◆ Request: Only the number is wanted: how many lines in the data contain "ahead"?

Start of Data shown

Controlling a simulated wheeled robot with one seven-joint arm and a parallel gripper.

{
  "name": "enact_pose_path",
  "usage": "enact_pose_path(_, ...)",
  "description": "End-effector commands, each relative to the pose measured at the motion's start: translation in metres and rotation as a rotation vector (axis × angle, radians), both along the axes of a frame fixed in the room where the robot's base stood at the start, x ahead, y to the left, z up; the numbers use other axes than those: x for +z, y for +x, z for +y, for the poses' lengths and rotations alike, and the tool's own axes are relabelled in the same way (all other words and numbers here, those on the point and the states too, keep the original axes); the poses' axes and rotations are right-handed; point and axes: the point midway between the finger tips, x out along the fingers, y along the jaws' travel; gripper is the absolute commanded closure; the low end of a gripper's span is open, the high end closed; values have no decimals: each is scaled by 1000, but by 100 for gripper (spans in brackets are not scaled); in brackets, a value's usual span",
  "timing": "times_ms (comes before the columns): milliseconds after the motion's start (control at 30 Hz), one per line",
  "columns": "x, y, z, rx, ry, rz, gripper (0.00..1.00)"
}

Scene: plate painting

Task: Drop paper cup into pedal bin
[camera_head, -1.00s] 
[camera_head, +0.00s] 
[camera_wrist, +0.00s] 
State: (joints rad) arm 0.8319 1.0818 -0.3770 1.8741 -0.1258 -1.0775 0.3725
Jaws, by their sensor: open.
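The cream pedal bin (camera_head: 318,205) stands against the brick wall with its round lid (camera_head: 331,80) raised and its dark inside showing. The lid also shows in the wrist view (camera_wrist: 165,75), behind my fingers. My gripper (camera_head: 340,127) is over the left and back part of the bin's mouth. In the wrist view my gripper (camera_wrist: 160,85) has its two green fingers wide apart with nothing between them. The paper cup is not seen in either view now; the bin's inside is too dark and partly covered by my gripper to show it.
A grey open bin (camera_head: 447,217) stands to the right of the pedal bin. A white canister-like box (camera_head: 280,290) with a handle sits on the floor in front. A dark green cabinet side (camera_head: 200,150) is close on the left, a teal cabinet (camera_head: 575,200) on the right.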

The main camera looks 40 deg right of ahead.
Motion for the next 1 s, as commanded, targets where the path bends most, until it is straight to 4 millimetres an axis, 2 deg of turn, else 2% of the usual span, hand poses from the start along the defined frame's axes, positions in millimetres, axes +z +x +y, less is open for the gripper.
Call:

End of Data shown

◆ Solution to the exercise: 2